WRITTEN TASK
From the records below, please print only the lines from the one containing "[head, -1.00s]" through the one containing "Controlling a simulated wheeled", both included. Skip the pictures.

RECORDS FOR THE EXERCISE
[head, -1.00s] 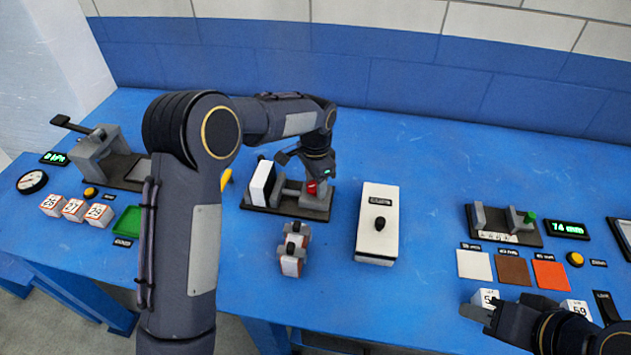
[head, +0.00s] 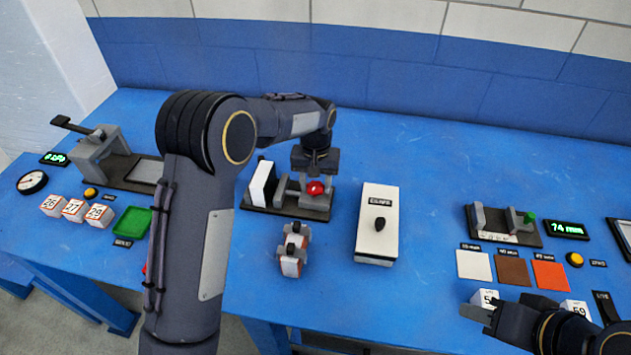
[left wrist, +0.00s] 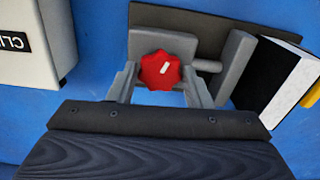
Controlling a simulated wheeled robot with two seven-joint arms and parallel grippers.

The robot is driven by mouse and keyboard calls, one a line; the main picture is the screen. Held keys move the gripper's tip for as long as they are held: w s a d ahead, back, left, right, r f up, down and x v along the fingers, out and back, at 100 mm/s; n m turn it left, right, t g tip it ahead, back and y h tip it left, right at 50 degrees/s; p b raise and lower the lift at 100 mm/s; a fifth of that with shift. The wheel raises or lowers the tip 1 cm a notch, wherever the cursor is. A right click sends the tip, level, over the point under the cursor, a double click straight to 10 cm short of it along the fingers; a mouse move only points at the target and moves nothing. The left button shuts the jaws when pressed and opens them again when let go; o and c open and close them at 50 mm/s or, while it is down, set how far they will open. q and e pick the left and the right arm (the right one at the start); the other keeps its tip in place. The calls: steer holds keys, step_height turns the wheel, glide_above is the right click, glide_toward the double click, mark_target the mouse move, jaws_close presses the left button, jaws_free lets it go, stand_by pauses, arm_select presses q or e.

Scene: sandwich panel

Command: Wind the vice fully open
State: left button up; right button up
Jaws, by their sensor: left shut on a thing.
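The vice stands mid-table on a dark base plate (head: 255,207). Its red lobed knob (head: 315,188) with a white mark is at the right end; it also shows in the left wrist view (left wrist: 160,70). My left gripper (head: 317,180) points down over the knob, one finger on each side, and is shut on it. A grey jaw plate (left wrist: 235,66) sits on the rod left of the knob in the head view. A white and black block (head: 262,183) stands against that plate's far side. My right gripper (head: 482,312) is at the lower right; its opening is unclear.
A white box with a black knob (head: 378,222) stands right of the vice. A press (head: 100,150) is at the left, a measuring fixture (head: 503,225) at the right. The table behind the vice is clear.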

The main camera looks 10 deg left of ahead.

...

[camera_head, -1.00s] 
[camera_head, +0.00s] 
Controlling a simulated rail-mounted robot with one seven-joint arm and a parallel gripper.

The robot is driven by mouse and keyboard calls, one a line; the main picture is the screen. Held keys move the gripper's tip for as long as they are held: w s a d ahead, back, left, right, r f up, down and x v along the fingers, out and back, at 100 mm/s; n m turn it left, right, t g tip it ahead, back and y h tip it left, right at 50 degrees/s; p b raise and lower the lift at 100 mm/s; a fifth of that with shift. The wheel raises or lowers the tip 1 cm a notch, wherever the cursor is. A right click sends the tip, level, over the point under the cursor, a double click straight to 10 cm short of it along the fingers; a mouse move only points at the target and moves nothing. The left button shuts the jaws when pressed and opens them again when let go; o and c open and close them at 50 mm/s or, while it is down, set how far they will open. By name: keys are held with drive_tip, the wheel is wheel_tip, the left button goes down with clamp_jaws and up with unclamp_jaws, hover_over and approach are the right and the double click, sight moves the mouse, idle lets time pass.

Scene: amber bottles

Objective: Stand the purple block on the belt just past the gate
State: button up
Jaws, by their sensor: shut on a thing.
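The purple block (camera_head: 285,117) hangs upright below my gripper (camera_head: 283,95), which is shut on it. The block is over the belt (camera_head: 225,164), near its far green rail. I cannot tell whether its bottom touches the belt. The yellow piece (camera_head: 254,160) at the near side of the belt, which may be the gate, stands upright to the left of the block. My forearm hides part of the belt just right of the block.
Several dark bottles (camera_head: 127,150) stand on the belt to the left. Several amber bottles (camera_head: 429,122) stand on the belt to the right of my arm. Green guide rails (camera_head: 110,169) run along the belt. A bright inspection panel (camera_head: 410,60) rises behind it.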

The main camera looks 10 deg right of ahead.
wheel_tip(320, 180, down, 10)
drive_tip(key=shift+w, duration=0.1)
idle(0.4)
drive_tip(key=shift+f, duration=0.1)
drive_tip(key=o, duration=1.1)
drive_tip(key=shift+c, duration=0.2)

THE ANSWER
[head, -1.00s] 
[head, +0.00s] 
[left wrist, +0.00s] 
Controlling a simulated wheeled robot with two seven-joint arms and parallel grippers.

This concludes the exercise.